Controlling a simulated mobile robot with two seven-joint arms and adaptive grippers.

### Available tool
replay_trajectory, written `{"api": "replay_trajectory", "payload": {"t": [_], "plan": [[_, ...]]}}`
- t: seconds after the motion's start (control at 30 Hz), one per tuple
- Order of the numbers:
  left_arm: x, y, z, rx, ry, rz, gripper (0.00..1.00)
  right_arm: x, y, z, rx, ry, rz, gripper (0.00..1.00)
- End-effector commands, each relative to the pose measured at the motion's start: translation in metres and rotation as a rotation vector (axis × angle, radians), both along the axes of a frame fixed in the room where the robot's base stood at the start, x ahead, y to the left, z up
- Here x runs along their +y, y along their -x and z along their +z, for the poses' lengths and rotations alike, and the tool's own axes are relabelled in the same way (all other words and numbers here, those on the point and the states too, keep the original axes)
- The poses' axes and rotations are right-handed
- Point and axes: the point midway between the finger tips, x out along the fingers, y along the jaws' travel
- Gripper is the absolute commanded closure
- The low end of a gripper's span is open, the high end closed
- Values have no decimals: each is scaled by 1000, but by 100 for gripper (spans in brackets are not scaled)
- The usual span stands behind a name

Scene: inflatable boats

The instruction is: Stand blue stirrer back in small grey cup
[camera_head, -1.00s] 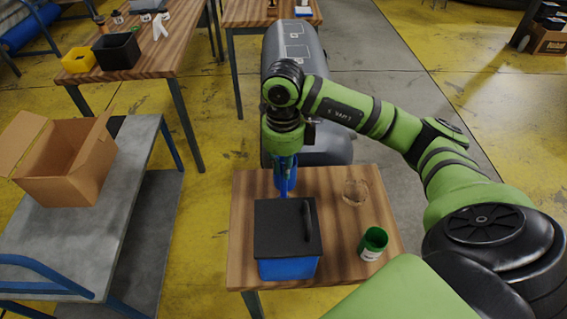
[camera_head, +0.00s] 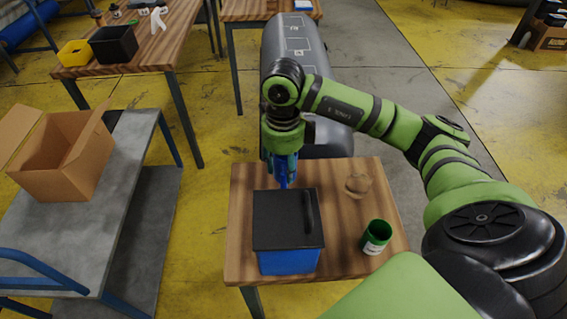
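My right gripper (camera_head: 283,179) points down over the back of the small wooden table, just behind the black-lidded blue box. Its fingers look blue and narrow, and their tips end at the box's rear edge in the picture. I cannot tell whether the fingers are open or shut, or whether the blue stirrer is between them. I cannot make out the small grey cup; the box or the gripper may hide it. My left gripper is not in view.
The wooden table (camera_head: 340,254) bears the blue box (camera_head: 288,262) with its black lid (camera_head: 283,222), a clear glass (camera_head: 357,186) and a green cup (camera_head: 376,236) with a white label. A cardboard box (camera_head: 62,160) stands on the grey cart (camera_head: 120,205) at left.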

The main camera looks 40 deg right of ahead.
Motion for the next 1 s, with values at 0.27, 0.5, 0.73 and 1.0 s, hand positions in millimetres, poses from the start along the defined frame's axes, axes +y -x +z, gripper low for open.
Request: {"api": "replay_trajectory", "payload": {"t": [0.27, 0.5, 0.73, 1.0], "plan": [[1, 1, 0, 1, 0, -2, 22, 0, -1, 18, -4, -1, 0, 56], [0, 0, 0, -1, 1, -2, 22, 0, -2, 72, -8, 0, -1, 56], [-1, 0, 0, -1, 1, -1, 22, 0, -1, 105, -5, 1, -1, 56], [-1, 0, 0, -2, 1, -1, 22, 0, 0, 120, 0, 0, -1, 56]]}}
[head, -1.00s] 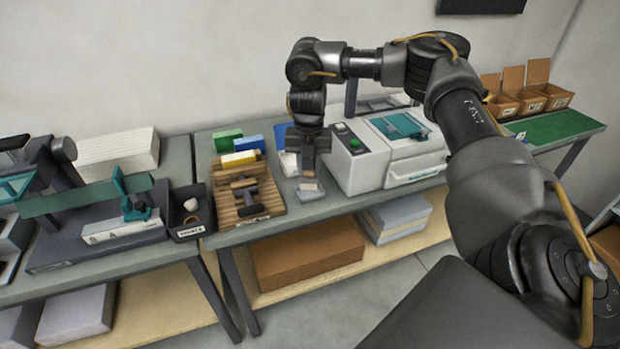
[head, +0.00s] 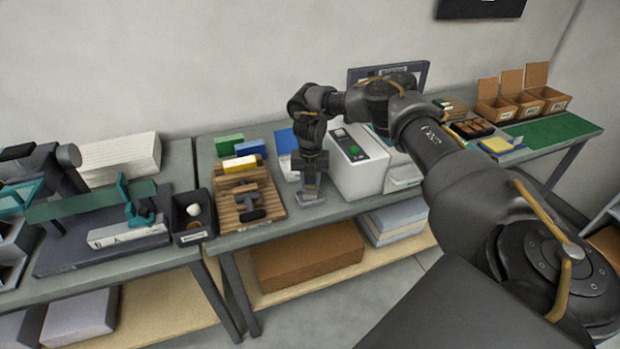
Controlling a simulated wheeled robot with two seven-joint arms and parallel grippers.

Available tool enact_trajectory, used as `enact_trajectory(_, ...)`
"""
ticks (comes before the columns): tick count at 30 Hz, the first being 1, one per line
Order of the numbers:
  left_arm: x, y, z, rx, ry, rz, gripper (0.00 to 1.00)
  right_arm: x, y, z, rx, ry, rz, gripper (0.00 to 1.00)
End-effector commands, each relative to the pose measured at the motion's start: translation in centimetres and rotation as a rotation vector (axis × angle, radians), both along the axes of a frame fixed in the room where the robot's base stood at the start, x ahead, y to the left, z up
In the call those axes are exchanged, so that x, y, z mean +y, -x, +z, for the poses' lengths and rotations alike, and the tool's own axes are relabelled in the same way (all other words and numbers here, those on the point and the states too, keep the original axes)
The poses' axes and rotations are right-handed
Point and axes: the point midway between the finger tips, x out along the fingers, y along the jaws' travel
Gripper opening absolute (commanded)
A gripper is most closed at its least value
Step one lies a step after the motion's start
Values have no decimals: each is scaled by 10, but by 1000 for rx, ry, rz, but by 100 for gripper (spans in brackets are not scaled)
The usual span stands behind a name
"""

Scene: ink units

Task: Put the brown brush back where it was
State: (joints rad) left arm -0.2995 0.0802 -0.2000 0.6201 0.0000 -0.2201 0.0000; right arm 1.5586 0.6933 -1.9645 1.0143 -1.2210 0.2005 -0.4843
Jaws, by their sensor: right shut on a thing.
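My right gripper (head: 310,198) is low over the middle table, between the wooden rack and the white machine. It is shut on a thing mostly hidden by the jaws, too small and dark to make out. I cannot tell whether that is the brown brush. The slatted wooden rack (head: 224,213) stands left of the gripper and bears dark-handled tools (head: 250,204). No brown brush stands out clearly elsewhere. My left gripper is not in view.
The white machine (head: 357,178) stands close right of the gripper. A dark labelled tray (head: 179,236) with a pale round thing is left of the rack. Green (head: 229,144), yellow (head: 240,163) and blue (head: 286,141) blocks stand behind. Brown boxes (head: 497,108) are far right.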

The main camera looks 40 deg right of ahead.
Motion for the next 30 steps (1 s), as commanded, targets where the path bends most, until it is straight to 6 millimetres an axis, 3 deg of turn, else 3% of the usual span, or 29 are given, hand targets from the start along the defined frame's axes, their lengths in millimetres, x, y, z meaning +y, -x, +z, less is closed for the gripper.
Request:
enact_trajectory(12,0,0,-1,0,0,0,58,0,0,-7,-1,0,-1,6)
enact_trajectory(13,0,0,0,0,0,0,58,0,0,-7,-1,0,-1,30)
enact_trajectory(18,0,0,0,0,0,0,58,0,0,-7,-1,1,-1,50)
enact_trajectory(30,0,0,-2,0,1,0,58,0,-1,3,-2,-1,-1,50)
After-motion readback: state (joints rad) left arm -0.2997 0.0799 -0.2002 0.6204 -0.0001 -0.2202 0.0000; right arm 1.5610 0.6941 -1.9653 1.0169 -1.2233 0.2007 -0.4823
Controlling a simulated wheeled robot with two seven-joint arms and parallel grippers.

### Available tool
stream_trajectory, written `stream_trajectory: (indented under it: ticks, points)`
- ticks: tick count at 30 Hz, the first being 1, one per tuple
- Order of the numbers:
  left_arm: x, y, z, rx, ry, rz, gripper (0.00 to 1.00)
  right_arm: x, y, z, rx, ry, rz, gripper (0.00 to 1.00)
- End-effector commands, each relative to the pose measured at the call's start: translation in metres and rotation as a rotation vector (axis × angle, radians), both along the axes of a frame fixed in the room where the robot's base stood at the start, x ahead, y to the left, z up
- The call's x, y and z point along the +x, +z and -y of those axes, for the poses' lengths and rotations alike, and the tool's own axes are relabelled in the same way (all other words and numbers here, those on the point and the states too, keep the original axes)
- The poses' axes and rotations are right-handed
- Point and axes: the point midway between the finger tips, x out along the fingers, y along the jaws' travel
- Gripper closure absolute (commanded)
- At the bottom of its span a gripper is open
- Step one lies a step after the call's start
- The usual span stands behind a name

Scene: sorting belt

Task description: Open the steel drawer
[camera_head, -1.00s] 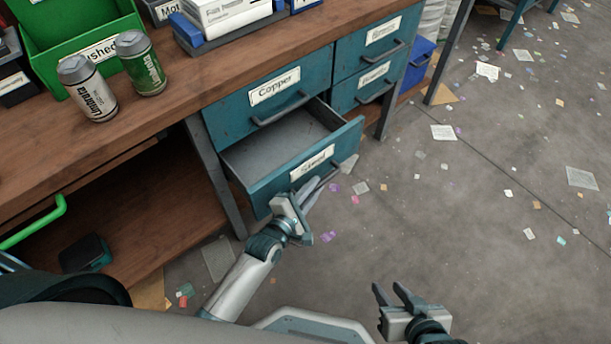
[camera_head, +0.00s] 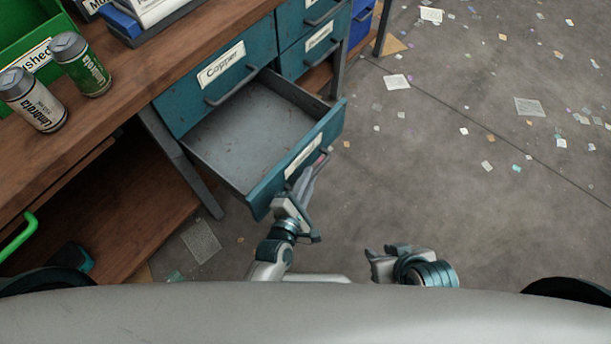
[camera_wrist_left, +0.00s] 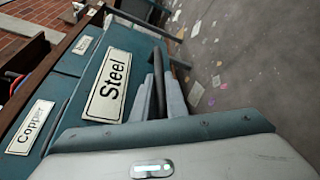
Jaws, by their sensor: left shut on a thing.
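The steel drawer (camera_head: 262,190) is a teal drawer under the bench, pulled far out, with its empty grey inside showing. Its label reads "Steel" in the left wrist view (camera_wrist_left: 109,86). My left gripper (camera_head: 303,188) is at the drawer's front, shut on its dark bar handle. In the left wrist view the fingers (camera_wrist_left: 160,97) close around the handle beside the label. My right gripper (camera_head: 385,252) is low in the head view, apart from the drawer and over the floor; its fingers are seen too steeply to judge the gap.
The closed copper drawer (camera_head: 222,72) is just above, with more teal drawers (camera_head: 310,35) to its right. Two cans (camera_head: 80,64) and a green bin (camera_head: 22,42) stand on the wooden bench (camera_head: 130,85). The floor (camera_head: 440,150) to the right is open, with scattered scraps.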

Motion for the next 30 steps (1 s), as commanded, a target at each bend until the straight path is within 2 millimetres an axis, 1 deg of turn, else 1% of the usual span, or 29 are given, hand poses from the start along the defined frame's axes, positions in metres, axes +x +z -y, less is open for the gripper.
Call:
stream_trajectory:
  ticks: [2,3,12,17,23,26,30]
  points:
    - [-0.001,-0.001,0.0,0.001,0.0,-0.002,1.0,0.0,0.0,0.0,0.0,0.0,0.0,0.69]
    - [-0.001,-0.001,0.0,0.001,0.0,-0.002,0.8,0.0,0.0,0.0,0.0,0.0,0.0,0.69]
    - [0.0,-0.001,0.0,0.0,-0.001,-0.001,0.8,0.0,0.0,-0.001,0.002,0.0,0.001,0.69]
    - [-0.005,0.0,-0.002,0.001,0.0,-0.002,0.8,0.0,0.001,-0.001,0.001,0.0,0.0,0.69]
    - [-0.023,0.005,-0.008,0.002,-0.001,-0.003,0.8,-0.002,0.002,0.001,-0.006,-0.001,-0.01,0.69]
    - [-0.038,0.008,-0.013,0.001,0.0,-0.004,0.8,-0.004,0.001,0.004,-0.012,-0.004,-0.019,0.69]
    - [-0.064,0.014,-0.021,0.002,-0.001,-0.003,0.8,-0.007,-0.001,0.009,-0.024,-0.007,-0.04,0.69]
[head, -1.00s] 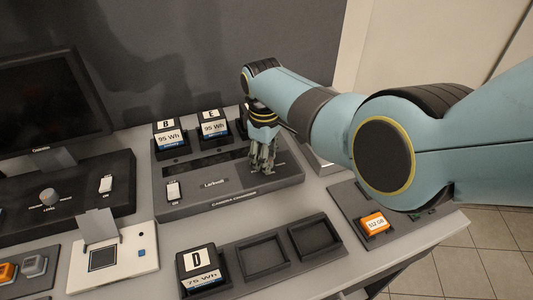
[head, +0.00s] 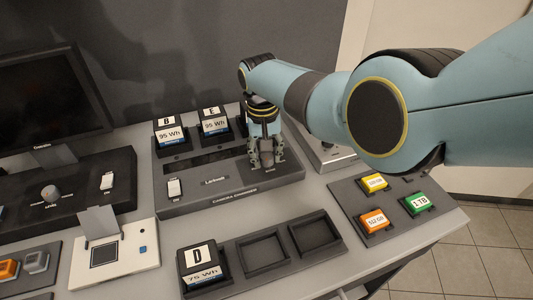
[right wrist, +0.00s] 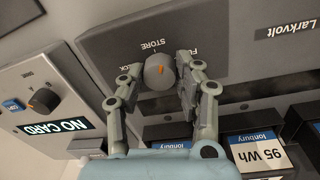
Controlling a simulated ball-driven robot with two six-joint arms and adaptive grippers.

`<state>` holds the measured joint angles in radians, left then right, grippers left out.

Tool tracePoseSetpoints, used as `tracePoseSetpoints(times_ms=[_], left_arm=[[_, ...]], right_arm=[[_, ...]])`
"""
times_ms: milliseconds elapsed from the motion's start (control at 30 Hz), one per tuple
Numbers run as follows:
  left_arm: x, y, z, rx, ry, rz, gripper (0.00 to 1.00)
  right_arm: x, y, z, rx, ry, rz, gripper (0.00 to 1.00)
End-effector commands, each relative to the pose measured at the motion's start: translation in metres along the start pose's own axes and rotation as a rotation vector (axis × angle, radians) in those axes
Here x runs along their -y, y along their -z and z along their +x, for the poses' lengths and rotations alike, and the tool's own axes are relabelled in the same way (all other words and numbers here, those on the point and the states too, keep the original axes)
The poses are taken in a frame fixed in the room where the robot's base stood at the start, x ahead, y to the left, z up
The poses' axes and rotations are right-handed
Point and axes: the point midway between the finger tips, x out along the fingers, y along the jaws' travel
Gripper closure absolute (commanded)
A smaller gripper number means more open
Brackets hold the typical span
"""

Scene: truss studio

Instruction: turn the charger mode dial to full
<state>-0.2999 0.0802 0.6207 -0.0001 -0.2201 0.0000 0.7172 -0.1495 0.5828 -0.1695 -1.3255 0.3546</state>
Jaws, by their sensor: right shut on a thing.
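The camera charger (head: 215,196) is a dark grey console at the back of the bench. My right gripper (right wrist: 160,66) is shut on the dial, one finger on each side. In the head view my right gripper (head: 267,160) reaches down onto the charger's right end, and its fingers hide the dial. My left gripper is not in view.
Batteries B (head: 170,136) and E (head: 214,127) stand in slots behind the charger panel. A second device with a NO CARD display (right wrist: 50,127) and its own knob (right wrist: 43,101) is beside the charger. A card tray (head: 400,226) and battery D (head: 202,270) are in front.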

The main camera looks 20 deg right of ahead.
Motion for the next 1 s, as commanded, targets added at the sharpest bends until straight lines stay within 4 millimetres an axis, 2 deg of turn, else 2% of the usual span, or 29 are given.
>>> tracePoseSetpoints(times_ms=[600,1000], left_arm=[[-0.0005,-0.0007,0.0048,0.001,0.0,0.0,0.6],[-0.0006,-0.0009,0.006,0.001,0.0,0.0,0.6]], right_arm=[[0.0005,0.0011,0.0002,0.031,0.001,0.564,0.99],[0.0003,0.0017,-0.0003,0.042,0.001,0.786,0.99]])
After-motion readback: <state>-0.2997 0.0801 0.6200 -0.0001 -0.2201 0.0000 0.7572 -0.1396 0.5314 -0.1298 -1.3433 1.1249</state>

+--

▸ Exercise aim: Take each line of the material that contains the word "Scene" and list it.

▸ Solution:
Scene: inflatable boats
Scene: ink units
Scene: sorting belt
Scene: truss studio

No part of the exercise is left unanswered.